↓

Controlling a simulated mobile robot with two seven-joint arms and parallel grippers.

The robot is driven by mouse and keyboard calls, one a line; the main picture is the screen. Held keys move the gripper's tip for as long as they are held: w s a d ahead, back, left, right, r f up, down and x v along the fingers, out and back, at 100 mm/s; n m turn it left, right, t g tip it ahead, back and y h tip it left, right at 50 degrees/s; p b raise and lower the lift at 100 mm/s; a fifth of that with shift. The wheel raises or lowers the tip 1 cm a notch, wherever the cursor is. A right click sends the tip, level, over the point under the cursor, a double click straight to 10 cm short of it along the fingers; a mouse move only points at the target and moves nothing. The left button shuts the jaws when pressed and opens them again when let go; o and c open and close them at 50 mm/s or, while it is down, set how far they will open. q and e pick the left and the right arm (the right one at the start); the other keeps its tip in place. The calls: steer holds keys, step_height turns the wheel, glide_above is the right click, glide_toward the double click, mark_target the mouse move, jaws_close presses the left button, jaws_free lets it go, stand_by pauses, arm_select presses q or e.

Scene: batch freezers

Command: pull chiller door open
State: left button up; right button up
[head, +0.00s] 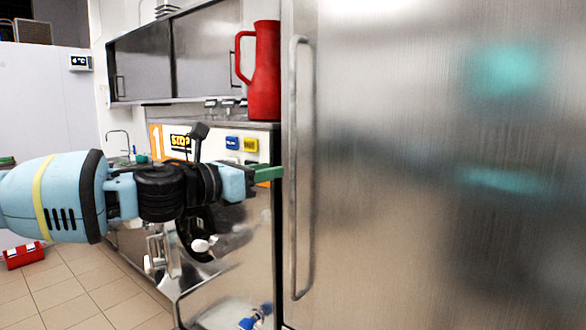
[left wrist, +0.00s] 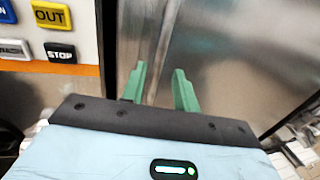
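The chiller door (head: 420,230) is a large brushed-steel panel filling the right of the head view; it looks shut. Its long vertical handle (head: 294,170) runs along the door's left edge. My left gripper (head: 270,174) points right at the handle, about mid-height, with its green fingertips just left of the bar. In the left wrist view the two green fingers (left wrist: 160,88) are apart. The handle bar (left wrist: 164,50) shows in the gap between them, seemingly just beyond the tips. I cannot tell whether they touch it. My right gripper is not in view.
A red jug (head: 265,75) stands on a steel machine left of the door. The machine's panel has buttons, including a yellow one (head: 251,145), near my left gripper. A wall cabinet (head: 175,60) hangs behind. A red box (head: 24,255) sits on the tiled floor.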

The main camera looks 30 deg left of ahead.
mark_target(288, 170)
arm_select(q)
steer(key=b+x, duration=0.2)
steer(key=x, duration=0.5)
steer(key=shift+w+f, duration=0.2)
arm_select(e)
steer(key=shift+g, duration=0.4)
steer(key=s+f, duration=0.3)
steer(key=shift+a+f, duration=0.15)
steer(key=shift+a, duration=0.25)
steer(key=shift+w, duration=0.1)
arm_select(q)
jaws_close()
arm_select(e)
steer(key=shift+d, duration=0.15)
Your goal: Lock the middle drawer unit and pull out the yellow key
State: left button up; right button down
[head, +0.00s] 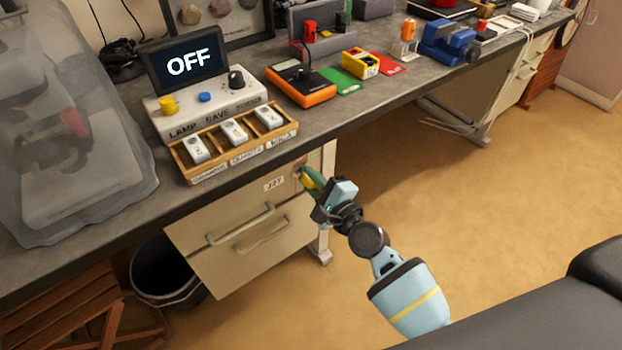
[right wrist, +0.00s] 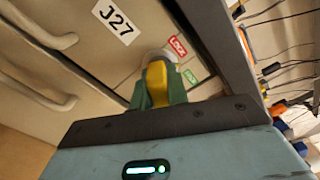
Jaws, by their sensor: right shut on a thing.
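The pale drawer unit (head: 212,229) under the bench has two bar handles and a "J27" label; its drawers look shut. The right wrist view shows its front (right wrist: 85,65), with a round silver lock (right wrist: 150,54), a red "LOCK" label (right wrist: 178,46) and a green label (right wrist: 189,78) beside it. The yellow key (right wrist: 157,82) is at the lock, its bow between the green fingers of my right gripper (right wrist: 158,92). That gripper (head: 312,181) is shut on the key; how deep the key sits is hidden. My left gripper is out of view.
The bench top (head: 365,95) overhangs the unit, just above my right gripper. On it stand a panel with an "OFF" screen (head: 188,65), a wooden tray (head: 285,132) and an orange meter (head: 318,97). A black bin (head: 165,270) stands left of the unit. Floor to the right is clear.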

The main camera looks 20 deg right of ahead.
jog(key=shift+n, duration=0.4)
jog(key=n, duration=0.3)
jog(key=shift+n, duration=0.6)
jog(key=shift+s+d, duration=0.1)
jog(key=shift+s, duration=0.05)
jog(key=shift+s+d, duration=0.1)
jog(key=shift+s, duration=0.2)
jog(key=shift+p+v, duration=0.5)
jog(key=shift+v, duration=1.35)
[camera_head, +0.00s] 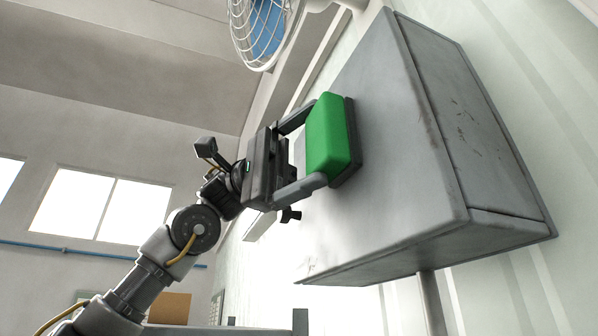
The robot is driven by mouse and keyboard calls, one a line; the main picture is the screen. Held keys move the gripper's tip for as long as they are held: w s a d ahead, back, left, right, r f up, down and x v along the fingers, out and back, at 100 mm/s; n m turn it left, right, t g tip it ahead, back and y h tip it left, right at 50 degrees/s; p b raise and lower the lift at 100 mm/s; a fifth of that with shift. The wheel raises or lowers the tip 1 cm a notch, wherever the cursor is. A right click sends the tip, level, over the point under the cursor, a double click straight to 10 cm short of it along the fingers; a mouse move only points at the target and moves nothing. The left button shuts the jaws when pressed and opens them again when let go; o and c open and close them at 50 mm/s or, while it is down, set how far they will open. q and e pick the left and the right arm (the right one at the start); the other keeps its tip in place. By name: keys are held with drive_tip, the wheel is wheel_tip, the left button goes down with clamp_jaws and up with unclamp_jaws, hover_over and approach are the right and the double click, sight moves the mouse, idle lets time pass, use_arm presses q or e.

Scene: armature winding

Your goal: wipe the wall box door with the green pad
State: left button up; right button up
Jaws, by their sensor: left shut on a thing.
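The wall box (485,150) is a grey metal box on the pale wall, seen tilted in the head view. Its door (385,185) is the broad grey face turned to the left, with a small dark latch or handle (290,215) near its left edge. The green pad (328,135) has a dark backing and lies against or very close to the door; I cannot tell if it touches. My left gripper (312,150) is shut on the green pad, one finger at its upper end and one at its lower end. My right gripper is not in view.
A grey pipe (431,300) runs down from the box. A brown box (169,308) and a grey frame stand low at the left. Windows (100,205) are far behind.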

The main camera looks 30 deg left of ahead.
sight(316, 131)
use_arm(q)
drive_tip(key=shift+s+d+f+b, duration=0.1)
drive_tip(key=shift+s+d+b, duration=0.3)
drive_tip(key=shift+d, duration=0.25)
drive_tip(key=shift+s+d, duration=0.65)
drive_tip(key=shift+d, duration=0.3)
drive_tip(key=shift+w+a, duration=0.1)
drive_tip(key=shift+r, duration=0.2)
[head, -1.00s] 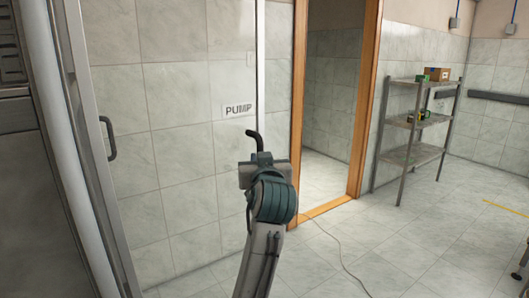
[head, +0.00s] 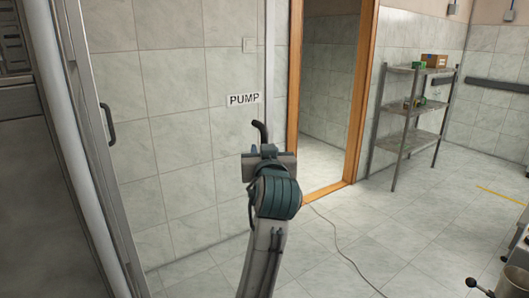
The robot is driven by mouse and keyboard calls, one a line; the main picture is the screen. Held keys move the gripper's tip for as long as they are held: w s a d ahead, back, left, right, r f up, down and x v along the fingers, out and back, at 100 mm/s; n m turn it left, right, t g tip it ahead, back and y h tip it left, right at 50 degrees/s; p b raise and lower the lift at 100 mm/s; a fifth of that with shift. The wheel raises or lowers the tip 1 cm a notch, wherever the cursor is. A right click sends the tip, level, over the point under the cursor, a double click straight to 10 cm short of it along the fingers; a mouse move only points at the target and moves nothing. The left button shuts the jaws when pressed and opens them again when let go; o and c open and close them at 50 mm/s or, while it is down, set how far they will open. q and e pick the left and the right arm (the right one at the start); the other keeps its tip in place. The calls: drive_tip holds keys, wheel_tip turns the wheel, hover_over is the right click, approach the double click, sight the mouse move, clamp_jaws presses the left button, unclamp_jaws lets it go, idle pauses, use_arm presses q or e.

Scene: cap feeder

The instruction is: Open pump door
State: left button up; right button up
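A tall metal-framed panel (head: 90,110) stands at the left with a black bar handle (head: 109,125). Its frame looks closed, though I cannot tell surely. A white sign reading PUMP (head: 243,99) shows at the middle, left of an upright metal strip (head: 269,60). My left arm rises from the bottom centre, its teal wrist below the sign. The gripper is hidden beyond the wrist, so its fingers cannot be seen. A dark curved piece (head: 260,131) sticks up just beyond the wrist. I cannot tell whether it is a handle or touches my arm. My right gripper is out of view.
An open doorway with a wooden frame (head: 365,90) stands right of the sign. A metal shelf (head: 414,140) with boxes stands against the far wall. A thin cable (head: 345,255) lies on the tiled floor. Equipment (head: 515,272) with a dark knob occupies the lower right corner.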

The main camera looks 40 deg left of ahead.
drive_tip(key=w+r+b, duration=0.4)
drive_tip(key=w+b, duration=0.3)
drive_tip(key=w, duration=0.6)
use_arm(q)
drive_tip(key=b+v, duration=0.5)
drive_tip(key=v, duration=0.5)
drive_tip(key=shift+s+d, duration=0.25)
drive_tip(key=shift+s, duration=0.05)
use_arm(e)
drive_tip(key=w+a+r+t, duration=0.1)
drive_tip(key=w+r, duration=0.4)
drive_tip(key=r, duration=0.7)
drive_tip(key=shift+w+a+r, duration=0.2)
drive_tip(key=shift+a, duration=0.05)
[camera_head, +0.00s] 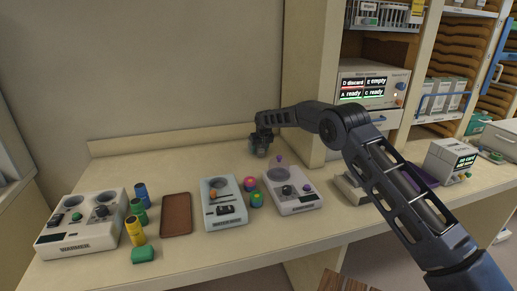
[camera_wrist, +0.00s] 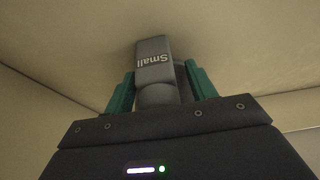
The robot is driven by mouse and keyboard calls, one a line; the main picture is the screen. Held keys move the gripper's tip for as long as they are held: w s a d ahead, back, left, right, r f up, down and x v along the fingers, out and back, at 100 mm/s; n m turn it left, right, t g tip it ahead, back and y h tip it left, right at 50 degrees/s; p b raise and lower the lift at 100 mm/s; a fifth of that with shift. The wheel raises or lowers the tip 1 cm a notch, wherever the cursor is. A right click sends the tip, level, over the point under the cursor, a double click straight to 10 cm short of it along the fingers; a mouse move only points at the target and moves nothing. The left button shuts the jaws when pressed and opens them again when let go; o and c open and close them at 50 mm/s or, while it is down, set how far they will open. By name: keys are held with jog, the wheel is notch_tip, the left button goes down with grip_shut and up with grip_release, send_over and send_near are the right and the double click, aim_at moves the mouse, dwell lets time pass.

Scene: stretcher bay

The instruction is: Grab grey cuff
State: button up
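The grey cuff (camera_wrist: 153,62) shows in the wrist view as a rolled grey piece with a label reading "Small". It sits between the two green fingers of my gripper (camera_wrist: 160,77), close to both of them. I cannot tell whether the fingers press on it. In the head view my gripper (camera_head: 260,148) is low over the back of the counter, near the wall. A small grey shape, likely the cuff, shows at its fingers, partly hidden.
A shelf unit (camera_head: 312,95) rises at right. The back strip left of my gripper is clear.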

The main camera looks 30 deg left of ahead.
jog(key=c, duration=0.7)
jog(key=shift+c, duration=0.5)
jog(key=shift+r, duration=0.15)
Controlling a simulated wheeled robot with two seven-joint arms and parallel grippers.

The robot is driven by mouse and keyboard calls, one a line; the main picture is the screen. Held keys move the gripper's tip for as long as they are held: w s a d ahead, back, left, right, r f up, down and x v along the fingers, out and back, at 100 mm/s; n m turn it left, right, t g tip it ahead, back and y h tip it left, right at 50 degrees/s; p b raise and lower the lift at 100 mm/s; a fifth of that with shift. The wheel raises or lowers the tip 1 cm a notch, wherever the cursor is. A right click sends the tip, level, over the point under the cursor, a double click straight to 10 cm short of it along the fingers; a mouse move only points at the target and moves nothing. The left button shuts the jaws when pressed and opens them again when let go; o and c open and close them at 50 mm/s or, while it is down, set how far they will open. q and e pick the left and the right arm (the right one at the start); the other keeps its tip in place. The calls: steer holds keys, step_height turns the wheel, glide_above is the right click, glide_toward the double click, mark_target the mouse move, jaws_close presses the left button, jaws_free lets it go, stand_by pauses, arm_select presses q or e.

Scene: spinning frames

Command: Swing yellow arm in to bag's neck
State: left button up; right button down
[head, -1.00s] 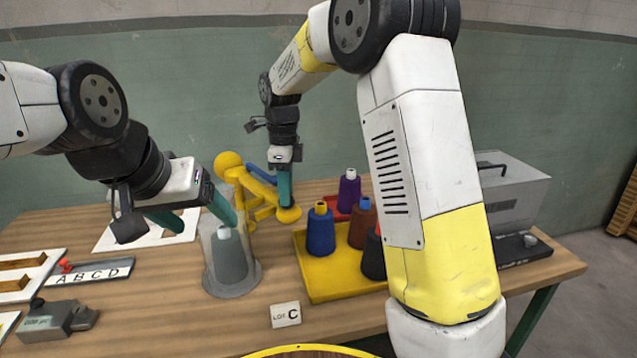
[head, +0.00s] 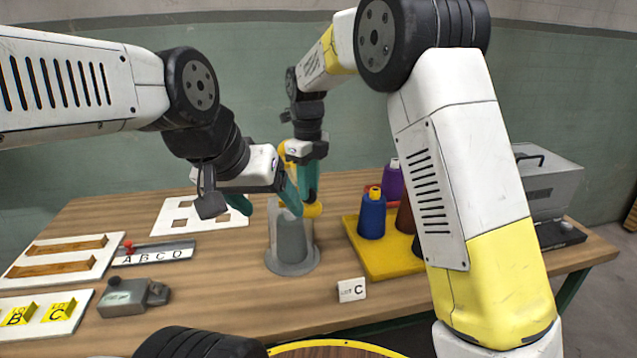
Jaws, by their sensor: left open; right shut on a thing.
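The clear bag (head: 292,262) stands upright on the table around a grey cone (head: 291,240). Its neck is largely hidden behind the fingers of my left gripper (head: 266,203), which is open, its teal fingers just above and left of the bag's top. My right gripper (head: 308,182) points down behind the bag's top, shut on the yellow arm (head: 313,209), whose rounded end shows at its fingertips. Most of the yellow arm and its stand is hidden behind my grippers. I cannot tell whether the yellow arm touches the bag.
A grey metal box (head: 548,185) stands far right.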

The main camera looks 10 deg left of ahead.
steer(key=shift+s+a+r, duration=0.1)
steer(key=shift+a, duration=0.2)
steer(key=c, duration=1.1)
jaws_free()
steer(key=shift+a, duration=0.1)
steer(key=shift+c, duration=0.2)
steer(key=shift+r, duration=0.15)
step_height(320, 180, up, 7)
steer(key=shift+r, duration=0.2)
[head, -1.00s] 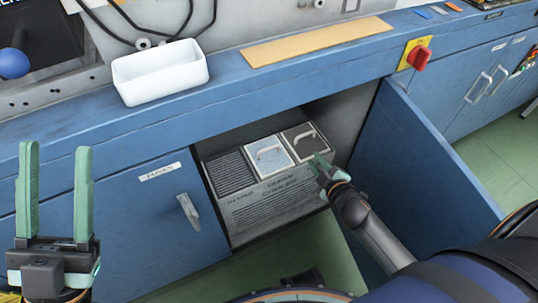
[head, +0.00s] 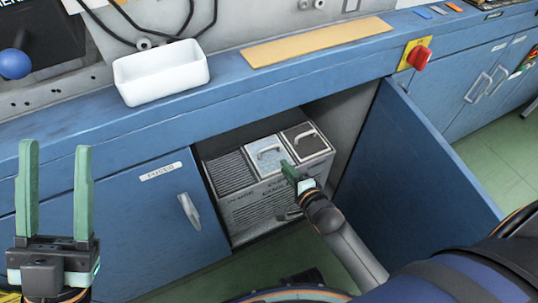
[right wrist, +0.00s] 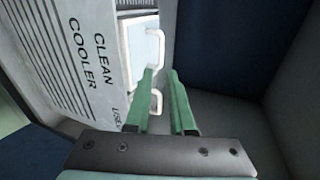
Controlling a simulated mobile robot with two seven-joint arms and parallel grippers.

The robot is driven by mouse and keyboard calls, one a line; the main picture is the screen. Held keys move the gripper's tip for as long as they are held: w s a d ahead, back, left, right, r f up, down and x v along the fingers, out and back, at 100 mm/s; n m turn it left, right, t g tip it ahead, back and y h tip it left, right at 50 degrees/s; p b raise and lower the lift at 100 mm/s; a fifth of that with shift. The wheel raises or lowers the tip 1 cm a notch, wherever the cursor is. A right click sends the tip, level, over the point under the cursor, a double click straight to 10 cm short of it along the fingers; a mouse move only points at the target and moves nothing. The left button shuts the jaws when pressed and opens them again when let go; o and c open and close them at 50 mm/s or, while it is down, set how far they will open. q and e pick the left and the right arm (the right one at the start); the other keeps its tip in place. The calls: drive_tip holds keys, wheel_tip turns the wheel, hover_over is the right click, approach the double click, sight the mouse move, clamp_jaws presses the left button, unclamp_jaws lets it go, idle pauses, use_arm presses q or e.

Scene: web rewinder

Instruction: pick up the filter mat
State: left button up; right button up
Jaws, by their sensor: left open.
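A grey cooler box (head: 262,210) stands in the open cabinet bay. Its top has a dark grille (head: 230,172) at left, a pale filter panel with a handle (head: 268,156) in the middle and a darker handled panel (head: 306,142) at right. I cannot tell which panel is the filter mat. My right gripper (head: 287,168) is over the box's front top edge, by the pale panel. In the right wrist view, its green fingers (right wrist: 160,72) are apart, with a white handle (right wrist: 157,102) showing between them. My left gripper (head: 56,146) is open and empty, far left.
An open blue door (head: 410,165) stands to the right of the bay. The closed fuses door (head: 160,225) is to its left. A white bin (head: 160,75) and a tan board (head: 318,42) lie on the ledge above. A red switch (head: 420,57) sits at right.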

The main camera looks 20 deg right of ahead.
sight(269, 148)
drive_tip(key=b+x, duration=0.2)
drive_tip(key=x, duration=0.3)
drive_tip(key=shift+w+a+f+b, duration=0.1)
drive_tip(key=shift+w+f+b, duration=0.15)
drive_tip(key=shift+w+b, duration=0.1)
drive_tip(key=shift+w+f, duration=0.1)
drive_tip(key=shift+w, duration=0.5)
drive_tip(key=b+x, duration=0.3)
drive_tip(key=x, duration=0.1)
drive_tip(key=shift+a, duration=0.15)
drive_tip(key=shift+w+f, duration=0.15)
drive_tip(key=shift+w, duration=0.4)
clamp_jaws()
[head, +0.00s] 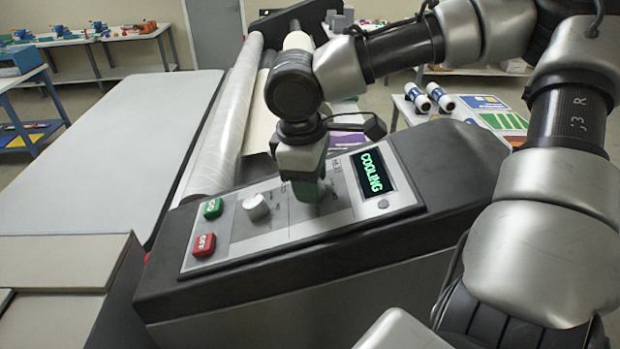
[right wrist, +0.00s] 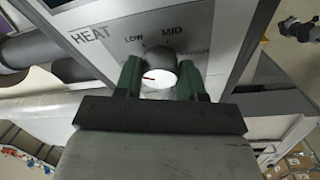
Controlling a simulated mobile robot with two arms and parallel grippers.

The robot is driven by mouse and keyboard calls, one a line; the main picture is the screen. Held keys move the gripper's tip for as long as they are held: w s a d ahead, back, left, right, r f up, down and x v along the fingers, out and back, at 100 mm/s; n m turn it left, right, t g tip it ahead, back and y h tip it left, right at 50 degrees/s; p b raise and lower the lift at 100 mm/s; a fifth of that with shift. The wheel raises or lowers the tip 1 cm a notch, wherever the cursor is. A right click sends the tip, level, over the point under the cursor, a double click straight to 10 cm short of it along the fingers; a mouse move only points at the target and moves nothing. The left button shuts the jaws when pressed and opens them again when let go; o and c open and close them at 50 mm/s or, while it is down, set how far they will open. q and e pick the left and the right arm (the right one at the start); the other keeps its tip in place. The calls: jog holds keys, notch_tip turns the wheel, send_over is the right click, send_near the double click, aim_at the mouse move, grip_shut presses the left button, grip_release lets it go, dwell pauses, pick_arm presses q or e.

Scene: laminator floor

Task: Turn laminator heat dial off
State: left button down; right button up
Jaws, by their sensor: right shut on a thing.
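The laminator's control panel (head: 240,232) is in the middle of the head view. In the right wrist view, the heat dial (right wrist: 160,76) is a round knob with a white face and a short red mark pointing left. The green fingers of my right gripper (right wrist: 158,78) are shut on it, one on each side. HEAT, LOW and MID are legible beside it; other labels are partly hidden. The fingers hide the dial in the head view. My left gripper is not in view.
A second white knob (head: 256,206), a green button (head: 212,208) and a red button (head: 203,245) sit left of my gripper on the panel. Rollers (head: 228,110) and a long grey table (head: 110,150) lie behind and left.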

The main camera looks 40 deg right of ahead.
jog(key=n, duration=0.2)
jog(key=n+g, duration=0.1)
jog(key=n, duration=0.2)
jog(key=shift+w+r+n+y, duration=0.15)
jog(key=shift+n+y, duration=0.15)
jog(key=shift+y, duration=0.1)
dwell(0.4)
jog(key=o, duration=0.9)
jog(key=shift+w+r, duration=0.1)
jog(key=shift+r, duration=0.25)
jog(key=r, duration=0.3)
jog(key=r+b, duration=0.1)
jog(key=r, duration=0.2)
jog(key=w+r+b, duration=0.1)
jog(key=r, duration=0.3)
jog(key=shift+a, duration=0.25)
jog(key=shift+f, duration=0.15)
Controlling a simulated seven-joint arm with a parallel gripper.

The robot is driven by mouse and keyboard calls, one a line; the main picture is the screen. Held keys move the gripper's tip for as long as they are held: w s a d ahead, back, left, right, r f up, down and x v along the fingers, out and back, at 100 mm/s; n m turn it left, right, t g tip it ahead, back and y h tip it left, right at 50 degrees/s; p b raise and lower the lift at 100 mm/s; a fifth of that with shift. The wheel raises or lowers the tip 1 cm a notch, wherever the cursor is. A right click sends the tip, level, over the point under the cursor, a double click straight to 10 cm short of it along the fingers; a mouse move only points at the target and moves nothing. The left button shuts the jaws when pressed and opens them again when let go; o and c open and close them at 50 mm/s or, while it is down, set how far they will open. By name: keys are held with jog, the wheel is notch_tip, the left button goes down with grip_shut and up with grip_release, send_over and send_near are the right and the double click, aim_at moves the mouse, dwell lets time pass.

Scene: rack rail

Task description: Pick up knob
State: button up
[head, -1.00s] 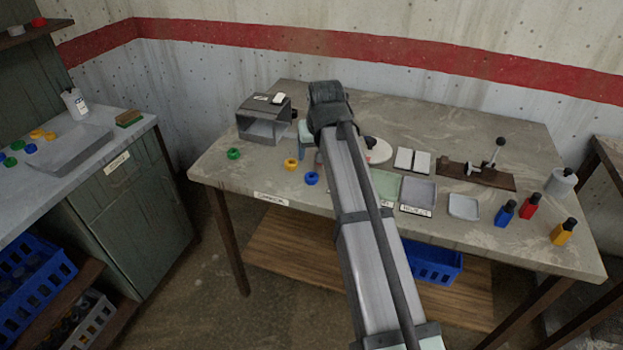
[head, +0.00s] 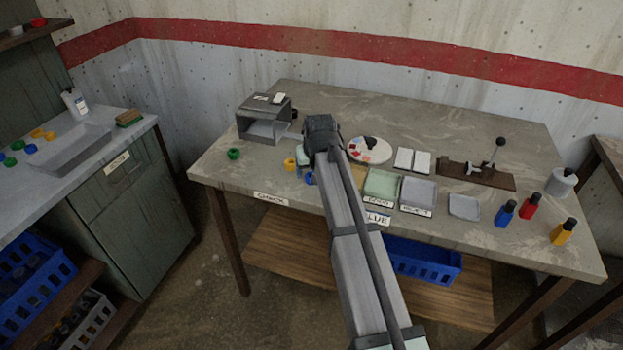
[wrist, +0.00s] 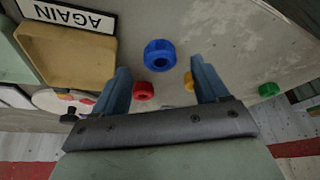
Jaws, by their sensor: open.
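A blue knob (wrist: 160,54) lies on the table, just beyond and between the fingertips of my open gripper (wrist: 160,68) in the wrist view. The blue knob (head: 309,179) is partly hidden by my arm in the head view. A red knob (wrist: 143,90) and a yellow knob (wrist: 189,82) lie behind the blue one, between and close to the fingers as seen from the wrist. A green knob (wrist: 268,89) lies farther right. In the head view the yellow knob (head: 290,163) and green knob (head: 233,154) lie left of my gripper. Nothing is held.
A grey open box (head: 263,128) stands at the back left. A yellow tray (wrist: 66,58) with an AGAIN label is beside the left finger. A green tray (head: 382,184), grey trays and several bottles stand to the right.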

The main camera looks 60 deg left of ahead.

↑

Find every line of the data that holds the string "Controlling", then say how many there are and nothing else.

5